Era lógico que su activa participación en el Frente Nacional de Resistencia, era seguida muy de cerca por las fuerzas del orden que infiltraban a su peor gente para delinear perfiles. Por eso cuando nos dimos cuenta de la Muerte de Manuel, rápidamente inferimos que las investigaciones oficiales se iban a orientar por la incidencia de la delincuencia común y convencional, y que la autoría se la iban a endilgar como siempre a la operación de pandillas juveniles en la zona del crimen.
Enterramos a Manuel un día cualquiera, no fue jueves ni domingo, esos días con olor a muerte, solo fue un día gris y plomizo, un día en que la tristeza cierra los ojos al paso de las horas y a las hojas caídas de los momentos del tiempo.

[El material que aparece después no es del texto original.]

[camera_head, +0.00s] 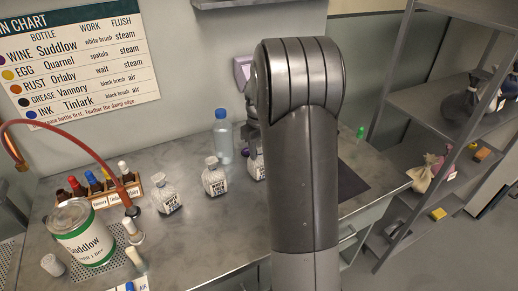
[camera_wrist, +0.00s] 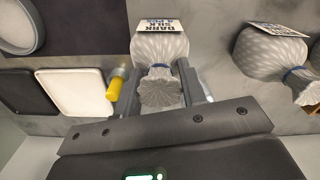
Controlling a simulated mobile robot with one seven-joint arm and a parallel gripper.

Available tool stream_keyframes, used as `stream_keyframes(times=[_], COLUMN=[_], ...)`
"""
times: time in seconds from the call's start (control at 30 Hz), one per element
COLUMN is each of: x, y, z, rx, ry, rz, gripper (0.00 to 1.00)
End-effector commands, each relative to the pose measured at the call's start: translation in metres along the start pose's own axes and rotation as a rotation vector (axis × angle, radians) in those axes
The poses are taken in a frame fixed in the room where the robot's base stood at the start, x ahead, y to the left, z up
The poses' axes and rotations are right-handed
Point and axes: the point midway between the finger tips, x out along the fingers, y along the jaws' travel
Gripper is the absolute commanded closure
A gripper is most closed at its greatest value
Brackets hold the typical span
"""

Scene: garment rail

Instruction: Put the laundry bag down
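A pale, ribbed laundry bag (camera_wrist: 160,48) with a blue tie and a label reading "DARK SILK" is in the wrist view. My gripper (camera_wrist: 158,75) has a finger on each side of its gathered neck and appears shut on it. The ruffled top of the bag points toward my palm. A second similar bag (camera_wrist: 268,48), also with a label and blue tie, is to the right, apart from my gripper.
A white tray (camera_wrist: 75,90), a dark tray (camera_wrist: 27,91) and a yellow-capped item (camera_wrist: 115,88) lie left of my gripper. Metal shelves (camera_head: 465,125) stand right.

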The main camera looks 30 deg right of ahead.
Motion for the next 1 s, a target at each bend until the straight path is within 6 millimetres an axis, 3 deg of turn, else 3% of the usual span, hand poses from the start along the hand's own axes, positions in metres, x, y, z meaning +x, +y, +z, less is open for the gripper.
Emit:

Al siguiente día la lucha continuaba, y nos sentimos felices cuando en los muros de los bancos que él tanto detestaba y en las paredes de Miraflores y las catedrales del consumo aparecía Manuel compitiendo con los comerciales de la Coca-Cola, con slogans y marketing de Bancos privados y hasta con el glamur de ropas del último grito de la moda. En pintura roja y negra se leía “Manuel Flores Vive” “Manuel Flores La Lucha Continúa.” Allí nos dimos cuenta que Manuel Flores vivía, porque los hombres no mueren en sus cuerpos sino que viven en sus ideas, y coincidentemente resucitaba en el fervor de sus compañeros maestros, y aliviaba con los ungüentos de sus peores sufrimientos, las espaldas amoratadas de sus camaradas que se resistían al golpe, y fluía en ese continuar febril de su resistencia sin horizontes, y habitaba sobre todo en la dignidad del compañero Manuel, que no era Flores sino Rosales, y que desde República Dominicana, exiliado como los mejores héroes de la tradición latinoamericana, dirigía los pasos de la resistencia hondureña. Por eso es que aquí y ahora hemos decidido darle flores a Manuel, a Manuel Flores, al Maestro, al Hermano, al compañero, al Camarada Manuel, ahora más que nunca, en que el rosal de la utopía ha terminado de invadir como enredaderas verdes de esperanza, la conciencia de los hondureños.